| SUPPLIED MATERIAL |

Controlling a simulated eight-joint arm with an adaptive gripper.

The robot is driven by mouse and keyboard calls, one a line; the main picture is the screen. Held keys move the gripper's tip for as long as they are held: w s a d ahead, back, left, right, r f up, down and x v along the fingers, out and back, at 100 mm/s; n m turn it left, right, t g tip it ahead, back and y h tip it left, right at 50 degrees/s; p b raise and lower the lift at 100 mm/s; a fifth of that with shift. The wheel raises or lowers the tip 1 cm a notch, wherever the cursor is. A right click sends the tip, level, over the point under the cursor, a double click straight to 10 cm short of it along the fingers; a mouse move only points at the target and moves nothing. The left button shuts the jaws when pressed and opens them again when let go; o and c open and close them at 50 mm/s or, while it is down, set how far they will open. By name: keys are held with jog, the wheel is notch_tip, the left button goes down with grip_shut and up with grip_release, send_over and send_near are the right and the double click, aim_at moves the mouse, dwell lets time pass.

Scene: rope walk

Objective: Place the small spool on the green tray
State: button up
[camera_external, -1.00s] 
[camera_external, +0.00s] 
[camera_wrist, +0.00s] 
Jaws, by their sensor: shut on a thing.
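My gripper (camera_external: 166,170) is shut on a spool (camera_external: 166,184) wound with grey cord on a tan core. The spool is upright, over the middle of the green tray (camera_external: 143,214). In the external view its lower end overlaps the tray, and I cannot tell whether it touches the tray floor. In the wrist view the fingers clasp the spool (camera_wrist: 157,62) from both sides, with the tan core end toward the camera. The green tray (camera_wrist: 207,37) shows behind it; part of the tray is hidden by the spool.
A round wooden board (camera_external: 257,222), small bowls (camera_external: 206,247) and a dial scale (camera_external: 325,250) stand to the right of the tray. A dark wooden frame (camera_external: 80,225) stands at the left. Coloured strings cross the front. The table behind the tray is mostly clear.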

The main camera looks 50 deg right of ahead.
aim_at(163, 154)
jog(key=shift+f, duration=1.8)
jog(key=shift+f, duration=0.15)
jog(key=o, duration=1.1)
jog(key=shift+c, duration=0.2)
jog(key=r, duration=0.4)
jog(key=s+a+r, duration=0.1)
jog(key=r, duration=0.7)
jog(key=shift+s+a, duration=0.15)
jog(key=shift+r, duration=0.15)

| THE PROBLEM |
Write every line of the material above again, exactly.

| TASK SOLUTION |
Controlling a simulated eight-joint arm with an adaptive gripper.

The robot is driven by mouse and keyboard calls, one a line; the main picture is the screen. Held keys move the gripper's tip for as long as they are held: w s a d ahead, back, left, right, r f up, down and x v along the fingers, out and back, at 100 mm/s; n m turn it left, right, t g tip it ahead, back and y h tip it left, right at 50 degrees/s; p b raise and lower the lift at 100 mm/s; a fifth of that with shift. The wheel raises or lowers the tip 1 cm a notch, wherever the cursor is. A right click sends the tip, level, over the point under the cursor, a double click straight to 10 cm short of it along the fingers; a mouse move only points at the target and moves nothing. The left button shuts the jaws when pressed and opens them again when let go; o and c open and close them at 50 mm/s or, while it is down, set how far they will open. By name: keys are held with jog, the wheel is notch_tip, the left button goes down with grip_shut and up with grip_release, send_over and send_near are the right and the double click, aim_at moves the mouse, dwell lets time pass.

Scene: rope walk

Objective: Place the small spool on the green tray
State: button up
[camera_external, -1.00s] 
[camera_external, +0.00s] 
[camera_wrist, +0.00s] 
Jaws, by their sensor: shut on a thing.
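My gripper (camera_external: 166,170) is shut on a spool (camera_external: 166,184) wound with grey cord on a tan core. The spool is upright, over the middle of the green tray (camera_external: 143,214). In the external view its lower end overlaps the tray, and I cannot tell whether it touches the tray floor. In the wrist view the fingers clasp the spool (camera_wrist: 157,62) from both sides, with the tan core end toward the camera. The green tray (camera_wrist: 207,37) shows behind it; part of the tray is hidden by the spool.
A round wooden board (camera_external: 257,222), small bowls (camera_external: 206,247) and a dial scale (camera_external: 325,250) stand to the right of the tray. A dark wooden frame (camera_external: 80,225) stands at the left. Coloured strings cross the front. The table behind the tray is mostly clear.

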The main camera looks 50 deg right of ahead.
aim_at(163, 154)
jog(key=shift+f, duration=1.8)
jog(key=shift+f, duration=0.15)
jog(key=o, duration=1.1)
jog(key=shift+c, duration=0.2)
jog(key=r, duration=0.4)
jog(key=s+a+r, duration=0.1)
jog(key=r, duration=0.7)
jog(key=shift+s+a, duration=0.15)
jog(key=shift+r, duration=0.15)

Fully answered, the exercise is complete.